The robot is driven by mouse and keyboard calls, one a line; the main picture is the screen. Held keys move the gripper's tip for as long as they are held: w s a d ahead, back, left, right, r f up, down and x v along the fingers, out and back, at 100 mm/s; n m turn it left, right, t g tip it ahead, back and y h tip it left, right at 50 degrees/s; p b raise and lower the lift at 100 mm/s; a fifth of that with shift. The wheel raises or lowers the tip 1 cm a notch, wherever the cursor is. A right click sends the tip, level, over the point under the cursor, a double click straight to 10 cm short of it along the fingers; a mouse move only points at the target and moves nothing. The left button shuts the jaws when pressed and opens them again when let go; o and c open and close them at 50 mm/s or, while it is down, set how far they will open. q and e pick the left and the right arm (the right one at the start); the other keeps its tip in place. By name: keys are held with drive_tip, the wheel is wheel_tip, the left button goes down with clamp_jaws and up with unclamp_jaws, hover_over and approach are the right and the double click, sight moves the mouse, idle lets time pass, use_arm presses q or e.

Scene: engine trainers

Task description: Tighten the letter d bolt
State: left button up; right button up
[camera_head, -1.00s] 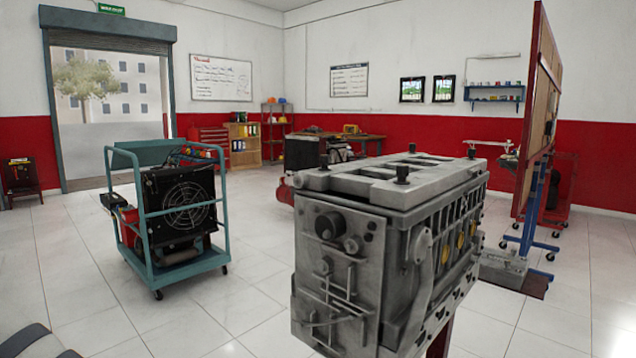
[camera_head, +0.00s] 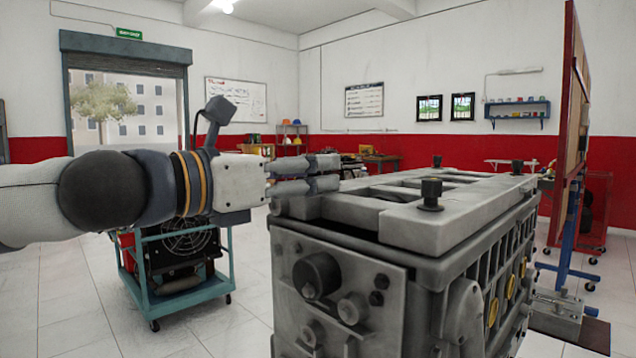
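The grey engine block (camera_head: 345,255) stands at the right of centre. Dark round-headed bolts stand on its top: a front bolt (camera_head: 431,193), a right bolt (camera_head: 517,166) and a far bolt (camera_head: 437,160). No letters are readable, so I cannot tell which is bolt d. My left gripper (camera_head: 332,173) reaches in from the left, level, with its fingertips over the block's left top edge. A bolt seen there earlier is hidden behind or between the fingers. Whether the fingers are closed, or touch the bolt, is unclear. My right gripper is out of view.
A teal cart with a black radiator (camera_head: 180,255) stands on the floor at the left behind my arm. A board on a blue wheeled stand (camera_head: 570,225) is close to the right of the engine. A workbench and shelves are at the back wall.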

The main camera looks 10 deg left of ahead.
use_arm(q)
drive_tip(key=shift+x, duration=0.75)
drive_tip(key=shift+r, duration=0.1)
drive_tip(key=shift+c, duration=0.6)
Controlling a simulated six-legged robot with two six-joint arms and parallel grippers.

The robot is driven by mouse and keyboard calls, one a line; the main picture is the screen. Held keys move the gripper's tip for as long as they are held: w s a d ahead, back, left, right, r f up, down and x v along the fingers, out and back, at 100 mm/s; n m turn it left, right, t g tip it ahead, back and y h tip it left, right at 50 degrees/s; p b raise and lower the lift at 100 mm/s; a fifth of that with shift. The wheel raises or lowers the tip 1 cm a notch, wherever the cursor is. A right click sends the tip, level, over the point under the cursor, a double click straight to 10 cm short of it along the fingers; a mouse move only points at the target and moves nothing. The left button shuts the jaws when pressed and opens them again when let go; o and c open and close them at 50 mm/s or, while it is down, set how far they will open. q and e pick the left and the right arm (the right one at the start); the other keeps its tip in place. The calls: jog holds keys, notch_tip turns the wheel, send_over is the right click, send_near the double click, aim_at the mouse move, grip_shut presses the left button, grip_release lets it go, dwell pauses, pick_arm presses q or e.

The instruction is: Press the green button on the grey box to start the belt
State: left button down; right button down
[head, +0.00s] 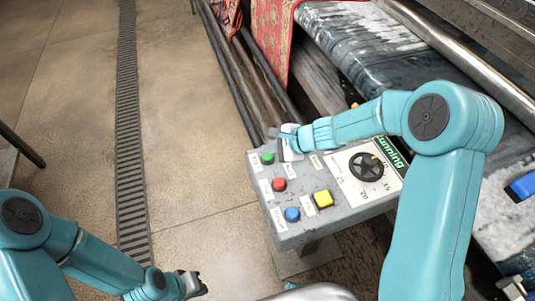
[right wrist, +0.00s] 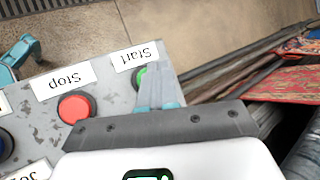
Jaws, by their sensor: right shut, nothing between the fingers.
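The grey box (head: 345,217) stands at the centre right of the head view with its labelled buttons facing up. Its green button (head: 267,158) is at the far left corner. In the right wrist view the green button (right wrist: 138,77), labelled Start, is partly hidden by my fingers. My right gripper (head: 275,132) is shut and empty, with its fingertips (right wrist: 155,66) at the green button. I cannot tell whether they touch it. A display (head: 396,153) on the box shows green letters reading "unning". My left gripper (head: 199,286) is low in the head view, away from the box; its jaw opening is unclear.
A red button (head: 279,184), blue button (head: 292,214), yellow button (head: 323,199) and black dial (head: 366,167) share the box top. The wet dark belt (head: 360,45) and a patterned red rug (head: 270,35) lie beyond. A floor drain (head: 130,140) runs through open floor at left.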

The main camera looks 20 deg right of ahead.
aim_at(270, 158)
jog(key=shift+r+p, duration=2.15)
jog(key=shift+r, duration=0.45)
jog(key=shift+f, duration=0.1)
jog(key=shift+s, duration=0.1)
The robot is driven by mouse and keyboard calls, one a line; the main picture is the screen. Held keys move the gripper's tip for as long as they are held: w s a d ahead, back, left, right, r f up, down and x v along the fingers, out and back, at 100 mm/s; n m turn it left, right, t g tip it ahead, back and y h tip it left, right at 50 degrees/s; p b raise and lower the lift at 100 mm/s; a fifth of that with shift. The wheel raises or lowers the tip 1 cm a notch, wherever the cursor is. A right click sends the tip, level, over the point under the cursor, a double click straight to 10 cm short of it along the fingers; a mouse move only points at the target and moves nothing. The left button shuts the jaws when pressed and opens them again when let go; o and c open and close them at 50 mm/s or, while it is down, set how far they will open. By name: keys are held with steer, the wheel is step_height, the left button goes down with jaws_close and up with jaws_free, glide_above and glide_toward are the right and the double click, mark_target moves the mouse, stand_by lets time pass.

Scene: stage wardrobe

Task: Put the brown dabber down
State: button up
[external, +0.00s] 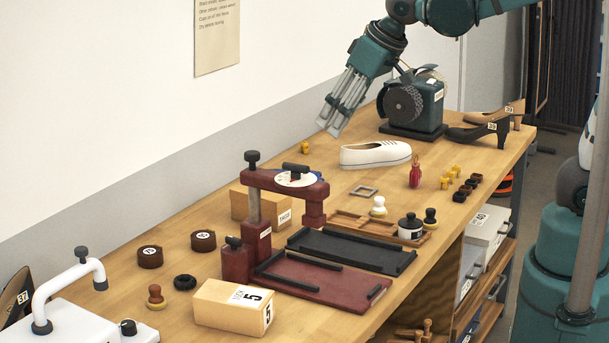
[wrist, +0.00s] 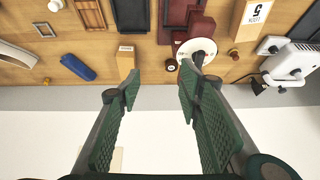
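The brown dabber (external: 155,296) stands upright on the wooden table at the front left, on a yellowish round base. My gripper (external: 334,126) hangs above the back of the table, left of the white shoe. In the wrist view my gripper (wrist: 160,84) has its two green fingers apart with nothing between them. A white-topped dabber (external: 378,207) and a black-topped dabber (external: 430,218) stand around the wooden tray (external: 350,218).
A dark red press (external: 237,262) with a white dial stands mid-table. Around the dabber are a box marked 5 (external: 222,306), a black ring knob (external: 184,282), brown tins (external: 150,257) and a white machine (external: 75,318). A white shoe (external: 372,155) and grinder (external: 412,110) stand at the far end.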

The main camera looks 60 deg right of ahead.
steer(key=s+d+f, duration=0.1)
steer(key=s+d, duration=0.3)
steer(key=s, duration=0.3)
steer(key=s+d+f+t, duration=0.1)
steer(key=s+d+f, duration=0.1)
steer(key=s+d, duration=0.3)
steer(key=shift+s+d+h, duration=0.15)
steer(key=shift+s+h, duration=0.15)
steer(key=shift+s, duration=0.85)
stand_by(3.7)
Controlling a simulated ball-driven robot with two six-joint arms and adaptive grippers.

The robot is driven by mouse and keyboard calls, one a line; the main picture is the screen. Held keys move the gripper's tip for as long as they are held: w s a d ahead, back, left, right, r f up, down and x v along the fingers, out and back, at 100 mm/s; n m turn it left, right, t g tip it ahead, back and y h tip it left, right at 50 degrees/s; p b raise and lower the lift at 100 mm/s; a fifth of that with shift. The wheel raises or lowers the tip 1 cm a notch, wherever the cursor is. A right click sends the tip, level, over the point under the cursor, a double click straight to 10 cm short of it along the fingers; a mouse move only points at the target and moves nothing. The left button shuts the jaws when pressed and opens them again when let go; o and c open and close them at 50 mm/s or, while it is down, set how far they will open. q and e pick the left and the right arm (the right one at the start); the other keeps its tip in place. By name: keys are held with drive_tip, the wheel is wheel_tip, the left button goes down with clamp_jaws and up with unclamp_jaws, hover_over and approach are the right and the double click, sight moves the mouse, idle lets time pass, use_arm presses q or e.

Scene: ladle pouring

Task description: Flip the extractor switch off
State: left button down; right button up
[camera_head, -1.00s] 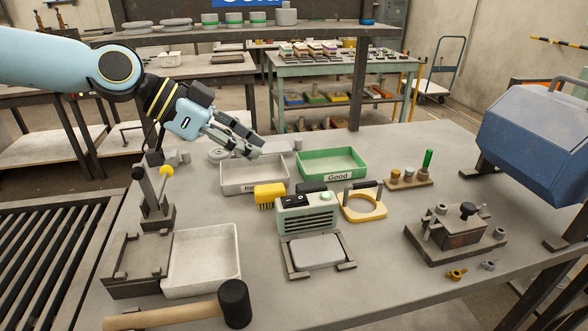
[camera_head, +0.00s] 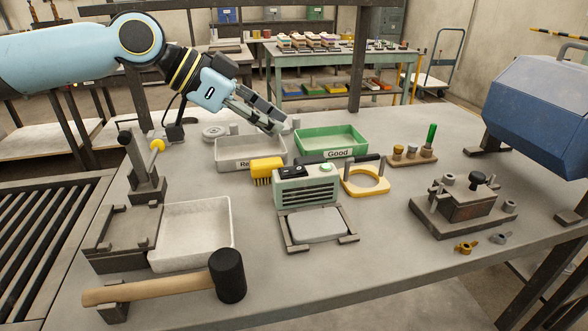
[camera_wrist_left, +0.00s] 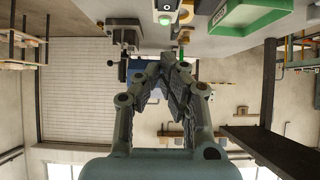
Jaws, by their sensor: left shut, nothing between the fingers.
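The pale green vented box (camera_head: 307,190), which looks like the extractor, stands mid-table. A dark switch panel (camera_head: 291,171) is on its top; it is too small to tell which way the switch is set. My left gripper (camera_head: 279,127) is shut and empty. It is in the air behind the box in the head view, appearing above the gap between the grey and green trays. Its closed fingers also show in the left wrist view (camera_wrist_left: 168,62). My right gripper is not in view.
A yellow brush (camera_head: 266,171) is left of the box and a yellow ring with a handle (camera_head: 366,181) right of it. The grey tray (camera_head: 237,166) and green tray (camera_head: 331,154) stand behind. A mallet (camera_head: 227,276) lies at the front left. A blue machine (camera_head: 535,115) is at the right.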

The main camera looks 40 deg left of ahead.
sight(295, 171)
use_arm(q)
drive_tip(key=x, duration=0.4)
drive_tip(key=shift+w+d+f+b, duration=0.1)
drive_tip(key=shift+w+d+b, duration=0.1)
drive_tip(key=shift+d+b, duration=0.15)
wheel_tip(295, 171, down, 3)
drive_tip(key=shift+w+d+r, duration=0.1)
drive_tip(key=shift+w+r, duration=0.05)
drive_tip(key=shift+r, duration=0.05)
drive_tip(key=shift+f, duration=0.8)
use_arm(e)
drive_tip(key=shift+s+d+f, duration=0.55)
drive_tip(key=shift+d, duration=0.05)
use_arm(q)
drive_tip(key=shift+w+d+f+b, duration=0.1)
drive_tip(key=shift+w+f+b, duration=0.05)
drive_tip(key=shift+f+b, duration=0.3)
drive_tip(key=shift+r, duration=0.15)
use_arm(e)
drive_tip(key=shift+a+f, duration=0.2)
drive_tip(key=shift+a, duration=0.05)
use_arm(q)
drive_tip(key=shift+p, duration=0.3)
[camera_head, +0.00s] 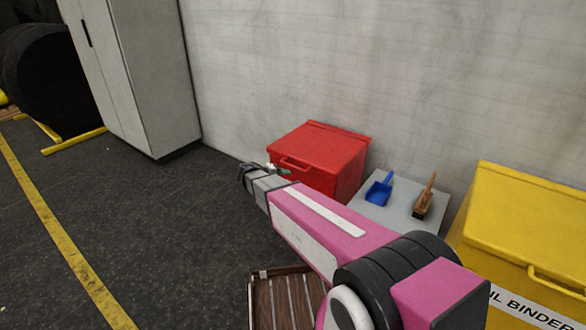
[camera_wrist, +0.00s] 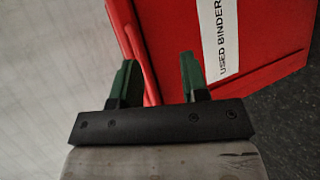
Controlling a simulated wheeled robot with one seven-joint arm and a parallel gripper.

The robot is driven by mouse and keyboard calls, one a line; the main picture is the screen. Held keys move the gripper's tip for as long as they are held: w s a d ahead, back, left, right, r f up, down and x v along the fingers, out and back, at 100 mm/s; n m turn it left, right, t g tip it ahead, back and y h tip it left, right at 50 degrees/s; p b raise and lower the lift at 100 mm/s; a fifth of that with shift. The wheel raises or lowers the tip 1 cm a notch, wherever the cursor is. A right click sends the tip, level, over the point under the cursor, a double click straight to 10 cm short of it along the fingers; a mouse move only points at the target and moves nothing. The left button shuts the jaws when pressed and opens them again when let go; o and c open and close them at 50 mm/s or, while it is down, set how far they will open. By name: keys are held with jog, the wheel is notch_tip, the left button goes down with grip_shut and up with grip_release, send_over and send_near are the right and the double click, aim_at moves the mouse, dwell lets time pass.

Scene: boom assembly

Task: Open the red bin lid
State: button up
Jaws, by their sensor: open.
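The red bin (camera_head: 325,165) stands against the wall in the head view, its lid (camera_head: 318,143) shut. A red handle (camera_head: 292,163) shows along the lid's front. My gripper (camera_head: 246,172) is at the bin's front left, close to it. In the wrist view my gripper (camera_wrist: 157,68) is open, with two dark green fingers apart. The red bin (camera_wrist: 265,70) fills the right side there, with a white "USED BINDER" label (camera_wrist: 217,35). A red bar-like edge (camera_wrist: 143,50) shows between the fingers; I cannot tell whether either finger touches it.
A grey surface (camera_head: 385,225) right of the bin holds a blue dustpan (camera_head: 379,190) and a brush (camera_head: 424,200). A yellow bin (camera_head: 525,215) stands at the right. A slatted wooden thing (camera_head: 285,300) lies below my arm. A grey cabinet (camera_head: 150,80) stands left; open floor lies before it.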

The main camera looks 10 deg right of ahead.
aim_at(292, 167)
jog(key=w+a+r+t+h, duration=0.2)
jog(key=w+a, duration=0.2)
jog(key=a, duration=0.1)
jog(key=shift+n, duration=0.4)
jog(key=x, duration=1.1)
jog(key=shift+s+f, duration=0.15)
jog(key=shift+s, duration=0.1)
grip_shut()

════════════════════

→ **The problem**:
Work out how many lines of the listing above include the word "Task". Report only the number.

→ **Solution for this exercise**:
4